Stated task ▸ Starting with the line that holds "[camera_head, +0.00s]", repeat each line through the last one below, exactly. Pictures stay out.

══ Provided material

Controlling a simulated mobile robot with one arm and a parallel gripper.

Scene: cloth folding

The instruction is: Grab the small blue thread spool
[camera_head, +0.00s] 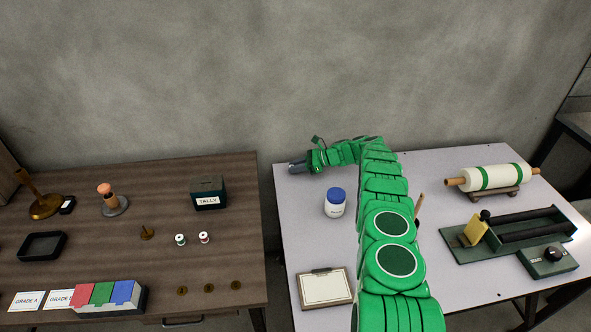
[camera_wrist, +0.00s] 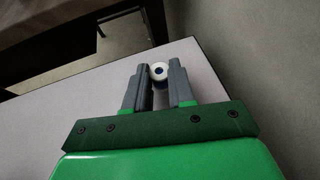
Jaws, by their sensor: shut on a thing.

════

Result of this exercise ▸
[camera_head, +0.00s] 
[camera_wrist, +0.00s] 
Jaws, by their sensor: shut on a thing.

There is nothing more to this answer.